> [WHAT IS BEING ASKED]: Retype the whole listing below, character for character.

> [DATA SECTION]:
- - - - -

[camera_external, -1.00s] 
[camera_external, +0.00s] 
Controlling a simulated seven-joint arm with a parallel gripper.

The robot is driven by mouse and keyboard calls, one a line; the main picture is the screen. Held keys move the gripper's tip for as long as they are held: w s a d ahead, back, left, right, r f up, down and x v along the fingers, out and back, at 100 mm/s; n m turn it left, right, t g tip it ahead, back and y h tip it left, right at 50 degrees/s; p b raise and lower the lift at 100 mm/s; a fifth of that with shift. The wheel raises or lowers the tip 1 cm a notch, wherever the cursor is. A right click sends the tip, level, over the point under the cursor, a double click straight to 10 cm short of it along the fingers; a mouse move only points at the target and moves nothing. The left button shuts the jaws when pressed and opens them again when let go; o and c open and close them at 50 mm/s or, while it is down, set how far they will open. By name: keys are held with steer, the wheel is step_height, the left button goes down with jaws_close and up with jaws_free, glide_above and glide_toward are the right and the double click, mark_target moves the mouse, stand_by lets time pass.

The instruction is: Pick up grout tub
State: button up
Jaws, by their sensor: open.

- - - - -

> [ANSWER BELOW]:
[camera_external, -1.00s] 
[camera_external, +0.00s] 
Controlling a simulated seven-joint arm with a parallel gripper.

The robot is driven by mouse and keyboard calls, one a line; the main picture is the screen. Held keys move the gripper's tip for as long as they are held: w s a d ahead, back, left, right, r f up, down and x v along the fingers, out and back, at 100 mm/s; n m turn it left, right, t g tip it ahead, back and y h tip it left, right at 50 degrees/s; p b raise and lower the lift at 100 mm/s; a fifth of that with shift. The wheel raises or lowers the tip 1 cm a notch, wherever the cursor is. A right click sends the tip, level, over the point under the cursor, a double click straight to 10 cm short of it along the fingers; a mouse move only points at the target and moves nothing. The left button shuts the jaws when pressed and opens them again when let go; o and c open and close them at 50 mm/s or, while it is down, set how far they will open. By name: keys are held with steer, the wheel is step_height, the left button goes down with jaws_close and up with jaws_free, glide_above and glide_toward are the right and the double click, mark_target moves the mouse, stand_by lets time pass.

The instruction is: Pick up grout tub
State: button up
Jaws, by their sensor: open.

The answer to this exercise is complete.